Today I intend to make this mango crumb coffee cake, eggs, and something called “baby cakes,” which seem to be small, round hash browns. The only reason I bought them is because they are called “baby cakes.” 

Since I haven’t made dinner yet, I don’t have a picture. But I do have a picture of my menu blackboard.

I can see I’m going to have to start hiding the chalk. 

Smoked chicken thighs with sugar rub

Ingredients

  • 1.5 cups brown sugar
  • .5 cups white sugar
  • 2 Tbsp chili powder
  • 2 Tbsp garlic powder
  • 2 tsp chili pepper flakes
  • salt and pepper
  • 20 chicken thighs

Instructions

  1. Mix dry ingredients together. Rub all over chicken and let marinate until the sugar melts a bit. 

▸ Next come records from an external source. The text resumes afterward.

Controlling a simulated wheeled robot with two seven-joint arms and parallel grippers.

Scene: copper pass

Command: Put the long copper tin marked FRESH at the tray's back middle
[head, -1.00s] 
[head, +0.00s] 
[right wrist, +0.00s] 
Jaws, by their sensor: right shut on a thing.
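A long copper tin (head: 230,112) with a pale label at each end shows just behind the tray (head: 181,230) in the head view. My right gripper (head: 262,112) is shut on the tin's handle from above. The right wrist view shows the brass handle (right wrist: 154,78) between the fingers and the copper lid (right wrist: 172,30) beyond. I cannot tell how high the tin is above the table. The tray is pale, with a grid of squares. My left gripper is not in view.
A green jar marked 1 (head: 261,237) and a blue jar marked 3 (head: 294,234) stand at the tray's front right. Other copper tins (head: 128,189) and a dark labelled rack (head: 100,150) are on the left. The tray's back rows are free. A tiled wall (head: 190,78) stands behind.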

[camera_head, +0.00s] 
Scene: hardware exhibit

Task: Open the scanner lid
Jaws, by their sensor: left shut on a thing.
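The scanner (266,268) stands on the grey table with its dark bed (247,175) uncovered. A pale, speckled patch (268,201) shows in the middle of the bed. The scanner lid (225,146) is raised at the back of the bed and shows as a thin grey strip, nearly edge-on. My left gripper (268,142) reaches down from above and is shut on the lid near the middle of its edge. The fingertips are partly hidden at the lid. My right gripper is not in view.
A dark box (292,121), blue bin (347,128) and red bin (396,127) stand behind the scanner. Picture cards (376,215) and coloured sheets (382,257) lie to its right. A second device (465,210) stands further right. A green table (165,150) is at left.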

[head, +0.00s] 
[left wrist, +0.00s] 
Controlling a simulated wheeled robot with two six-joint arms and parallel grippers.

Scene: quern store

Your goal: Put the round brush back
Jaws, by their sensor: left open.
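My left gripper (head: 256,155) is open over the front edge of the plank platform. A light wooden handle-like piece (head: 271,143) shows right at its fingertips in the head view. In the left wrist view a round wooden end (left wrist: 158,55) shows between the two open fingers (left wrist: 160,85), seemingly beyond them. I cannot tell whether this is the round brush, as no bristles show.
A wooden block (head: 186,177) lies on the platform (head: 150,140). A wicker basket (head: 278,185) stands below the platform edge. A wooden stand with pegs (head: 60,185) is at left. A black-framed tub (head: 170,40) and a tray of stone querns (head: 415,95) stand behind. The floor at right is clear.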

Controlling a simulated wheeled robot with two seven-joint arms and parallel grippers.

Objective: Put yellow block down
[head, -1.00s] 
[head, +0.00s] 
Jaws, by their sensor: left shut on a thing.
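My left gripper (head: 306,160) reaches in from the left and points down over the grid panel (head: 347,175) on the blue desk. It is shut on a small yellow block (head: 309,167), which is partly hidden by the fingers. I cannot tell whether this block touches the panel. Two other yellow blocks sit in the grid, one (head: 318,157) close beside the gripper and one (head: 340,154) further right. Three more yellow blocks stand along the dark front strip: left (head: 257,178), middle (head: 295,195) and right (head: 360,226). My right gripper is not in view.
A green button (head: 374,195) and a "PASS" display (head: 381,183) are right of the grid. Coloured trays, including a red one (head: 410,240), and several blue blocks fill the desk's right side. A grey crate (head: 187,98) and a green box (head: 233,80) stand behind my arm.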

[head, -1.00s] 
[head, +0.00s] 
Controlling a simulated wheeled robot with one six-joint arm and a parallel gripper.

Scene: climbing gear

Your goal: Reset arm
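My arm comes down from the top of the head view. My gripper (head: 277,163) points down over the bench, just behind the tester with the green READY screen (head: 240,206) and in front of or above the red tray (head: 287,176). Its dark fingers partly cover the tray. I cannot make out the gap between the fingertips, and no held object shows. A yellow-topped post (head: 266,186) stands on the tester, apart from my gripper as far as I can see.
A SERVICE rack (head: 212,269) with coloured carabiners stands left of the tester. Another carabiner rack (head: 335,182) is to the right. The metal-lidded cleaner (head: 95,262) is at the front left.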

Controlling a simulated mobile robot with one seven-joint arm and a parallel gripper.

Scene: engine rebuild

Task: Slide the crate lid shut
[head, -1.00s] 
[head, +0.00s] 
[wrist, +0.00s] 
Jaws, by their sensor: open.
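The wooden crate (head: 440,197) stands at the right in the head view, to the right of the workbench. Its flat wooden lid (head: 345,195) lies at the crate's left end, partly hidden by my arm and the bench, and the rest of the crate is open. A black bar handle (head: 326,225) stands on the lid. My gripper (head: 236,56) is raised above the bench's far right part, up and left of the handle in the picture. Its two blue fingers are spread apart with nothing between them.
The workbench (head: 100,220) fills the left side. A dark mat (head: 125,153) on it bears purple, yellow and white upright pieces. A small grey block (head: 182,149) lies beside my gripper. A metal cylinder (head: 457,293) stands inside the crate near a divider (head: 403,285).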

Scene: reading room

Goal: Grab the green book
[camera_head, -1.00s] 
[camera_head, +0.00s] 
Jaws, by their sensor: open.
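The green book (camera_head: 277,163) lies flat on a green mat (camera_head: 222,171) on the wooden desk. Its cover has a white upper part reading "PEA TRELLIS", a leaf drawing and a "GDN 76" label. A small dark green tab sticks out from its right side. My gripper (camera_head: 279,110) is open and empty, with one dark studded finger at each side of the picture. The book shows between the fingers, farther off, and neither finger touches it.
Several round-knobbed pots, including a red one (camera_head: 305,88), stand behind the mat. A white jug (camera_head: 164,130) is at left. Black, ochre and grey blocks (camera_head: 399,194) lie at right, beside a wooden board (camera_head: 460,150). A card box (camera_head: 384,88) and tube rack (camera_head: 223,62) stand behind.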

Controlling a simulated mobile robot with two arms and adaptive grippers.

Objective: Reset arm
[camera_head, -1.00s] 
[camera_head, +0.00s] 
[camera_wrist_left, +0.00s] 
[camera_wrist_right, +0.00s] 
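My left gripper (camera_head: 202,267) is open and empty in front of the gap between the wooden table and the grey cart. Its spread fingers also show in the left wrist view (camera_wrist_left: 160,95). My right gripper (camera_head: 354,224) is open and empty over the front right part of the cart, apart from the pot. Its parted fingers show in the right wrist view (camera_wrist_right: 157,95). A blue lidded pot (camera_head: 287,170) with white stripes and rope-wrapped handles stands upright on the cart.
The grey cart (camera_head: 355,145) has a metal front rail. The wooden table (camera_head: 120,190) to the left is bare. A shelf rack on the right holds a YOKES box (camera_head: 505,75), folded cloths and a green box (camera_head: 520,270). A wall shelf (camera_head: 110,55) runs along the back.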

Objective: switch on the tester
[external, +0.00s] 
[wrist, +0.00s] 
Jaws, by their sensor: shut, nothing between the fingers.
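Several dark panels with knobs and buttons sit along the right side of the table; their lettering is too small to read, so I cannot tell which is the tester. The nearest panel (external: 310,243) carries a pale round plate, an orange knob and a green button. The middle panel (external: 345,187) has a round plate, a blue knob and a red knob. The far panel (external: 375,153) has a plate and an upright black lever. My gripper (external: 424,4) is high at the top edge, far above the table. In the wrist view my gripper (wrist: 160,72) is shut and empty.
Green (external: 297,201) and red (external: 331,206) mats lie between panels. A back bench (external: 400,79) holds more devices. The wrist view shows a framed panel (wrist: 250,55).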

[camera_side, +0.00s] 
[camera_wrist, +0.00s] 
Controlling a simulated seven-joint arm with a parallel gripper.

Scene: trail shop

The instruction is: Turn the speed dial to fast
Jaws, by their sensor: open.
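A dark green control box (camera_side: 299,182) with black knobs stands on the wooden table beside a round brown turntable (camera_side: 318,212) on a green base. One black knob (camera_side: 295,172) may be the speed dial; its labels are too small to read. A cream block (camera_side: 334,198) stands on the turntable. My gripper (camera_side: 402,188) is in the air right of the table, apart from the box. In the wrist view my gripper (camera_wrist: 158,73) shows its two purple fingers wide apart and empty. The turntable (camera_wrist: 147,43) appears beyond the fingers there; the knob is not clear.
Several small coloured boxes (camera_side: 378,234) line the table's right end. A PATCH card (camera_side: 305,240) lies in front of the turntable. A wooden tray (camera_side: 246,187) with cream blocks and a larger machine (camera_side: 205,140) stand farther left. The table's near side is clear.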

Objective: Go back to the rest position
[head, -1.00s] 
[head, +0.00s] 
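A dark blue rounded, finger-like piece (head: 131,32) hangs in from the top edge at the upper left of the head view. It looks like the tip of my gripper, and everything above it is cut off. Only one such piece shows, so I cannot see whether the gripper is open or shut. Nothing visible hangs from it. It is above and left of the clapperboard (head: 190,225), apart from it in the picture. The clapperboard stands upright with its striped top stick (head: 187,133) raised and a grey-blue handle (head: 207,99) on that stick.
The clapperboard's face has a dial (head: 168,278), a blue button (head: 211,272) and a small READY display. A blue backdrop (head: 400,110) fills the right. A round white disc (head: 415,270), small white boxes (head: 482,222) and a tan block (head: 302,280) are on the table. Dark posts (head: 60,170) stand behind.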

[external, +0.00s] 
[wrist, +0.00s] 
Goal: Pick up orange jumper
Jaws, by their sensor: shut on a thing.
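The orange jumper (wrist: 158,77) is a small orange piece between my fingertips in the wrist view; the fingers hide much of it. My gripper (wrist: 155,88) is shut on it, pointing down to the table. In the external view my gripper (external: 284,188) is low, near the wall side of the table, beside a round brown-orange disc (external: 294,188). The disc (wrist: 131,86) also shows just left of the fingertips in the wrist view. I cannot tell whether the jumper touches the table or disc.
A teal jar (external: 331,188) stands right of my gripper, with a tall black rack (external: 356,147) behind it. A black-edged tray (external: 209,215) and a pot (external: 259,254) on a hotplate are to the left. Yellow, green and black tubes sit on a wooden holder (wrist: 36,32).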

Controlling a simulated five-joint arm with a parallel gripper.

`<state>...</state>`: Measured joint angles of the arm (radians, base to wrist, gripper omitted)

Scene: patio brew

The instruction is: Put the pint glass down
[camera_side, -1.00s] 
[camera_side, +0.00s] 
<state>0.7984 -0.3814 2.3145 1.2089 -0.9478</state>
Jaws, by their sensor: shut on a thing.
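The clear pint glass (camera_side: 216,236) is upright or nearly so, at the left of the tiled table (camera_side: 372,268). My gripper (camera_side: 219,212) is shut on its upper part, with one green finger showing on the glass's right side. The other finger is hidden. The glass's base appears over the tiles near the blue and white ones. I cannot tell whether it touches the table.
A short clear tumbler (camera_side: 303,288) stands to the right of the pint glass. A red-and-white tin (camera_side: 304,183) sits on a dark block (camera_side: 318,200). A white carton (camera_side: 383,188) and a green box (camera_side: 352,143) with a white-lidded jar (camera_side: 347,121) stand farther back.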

  2. Light the fire, and let it burn down to coals. Shove the coals over to one side and lay the chicken on the grill. Lower the lid and let the chicken smoke for an hour or two until they are fully cooked. 

 

potato salad

Ingredients

  • 3-4 lbs potatoes, scrubbed (peeled if you like)
  • 3 ribs celery, stringed and chopped
  • 1 med red onion, diced
  • 1 bunch parsley, chopped
  • 1/8 cup olive oil

for dressing:

  • 1 cup mayo
  • 1/4 cup lemon juice
  • 1/8 cup vinegar
  • salt and pepper

Instructions

  1. Put potatoes and the three eggs in pot and cover with cold water. Bring to a boil, turn the heat down, cover loosely, and simmer until potatoes are easily pierced with a fork (15 minutes or so) 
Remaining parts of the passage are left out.